● **TASK DESCRIPTION**: Give back only the lines in the records below from the one with "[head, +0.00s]" to the one with "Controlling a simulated", both inclusive, word for word.

● **RECORDS FOR THIS EXERCISE**:

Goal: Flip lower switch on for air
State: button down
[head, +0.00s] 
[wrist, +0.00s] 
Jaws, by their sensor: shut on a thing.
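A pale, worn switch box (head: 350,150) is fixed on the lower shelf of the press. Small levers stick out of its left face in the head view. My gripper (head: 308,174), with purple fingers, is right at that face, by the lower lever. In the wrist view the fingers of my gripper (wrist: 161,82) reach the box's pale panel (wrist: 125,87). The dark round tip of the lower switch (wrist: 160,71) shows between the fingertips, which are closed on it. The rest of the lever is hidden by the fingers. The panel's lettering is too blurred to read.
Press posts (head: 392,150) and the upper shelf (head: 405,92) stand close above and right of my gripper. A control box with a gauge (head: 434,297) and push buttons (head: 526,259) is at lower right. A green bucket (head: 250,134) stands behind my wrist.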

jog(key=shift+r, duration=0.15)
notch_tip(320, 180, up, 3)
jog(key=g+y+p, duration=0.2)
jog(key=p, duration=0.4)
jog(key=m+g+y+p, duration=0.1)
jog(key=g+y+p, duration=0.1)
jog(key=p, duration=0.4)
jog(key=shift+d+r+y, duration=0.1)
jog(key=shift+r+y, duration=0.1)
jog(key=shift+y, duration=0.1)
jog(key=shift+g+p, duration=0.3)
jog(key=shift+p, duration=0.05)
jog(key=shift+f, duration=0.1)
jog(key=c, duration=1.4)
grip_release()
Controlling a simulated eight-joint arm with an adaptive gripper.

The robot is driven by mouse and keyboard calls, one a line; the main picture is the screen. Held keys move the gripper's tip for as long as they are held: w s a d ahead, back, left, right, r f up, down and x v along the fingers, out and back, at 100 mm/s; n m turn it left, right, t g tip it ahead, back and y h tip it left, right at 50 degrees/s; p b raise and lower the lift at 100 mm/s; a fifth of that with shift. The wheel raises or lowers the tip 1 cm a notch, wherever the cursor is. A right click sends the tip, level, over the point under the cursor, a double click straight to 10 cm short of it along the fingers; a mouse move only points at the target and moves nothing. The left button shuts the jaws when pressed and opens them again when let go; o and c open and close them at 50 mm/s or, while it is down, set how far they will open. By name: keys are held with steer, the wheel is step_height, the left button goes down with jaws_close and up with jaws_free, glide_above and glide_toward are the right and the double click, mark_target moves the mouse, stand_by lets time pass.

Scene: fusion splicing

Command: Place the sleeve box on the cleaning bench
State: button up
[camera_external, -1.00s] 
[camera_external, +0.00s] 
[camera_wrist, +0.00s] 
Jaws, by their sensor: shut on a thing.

● **PROBLEM SOLUTION**:
[head, +0.00s] 
[wrist, +0.00s] 
Jaws, by their sensor: shut on a thing.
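A pale, worn switch box (head: 350,150) is fixed on the lower shelf of the press. Small levers stick out of its left face in the head view. My gripper (head: 308,174), with purple fingers, is right at that face, by the lower lever. In the wrist view the fingers of my gripper (wrist: 161,82) reach the box's pale panel (wrist: 125,87). The dark round tip of the lower switch (wrist: 160,71) shows between the fingertips, which are closed on it. The rest of the lever is hidden by the fingers. The panel's lettering is too blurred to read.
Press posts (head: 392,150) and the upper shelf (head: 405,92) stand close above and right of my gripper. A control box with a gauge (head: 434,297) and push buttons (head: 526,259) is at lower right. A green bucket (head: 250,134) stands behind my wrist.

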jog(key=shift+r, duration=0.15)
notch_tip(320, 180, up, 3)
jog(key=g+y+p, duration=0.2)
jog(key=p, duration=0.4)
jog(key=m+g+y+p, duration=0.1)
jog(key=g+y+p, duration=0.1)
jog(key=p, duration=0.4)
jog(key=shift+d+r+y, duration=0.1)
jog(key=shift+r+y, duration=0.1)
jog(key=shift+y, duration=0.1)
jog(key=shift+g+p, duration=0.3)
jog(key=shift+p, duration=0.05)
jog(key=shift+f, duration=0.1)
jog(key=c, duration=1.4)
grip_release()
Controlling a simulated eight-joint arm with an adaptive gripper.

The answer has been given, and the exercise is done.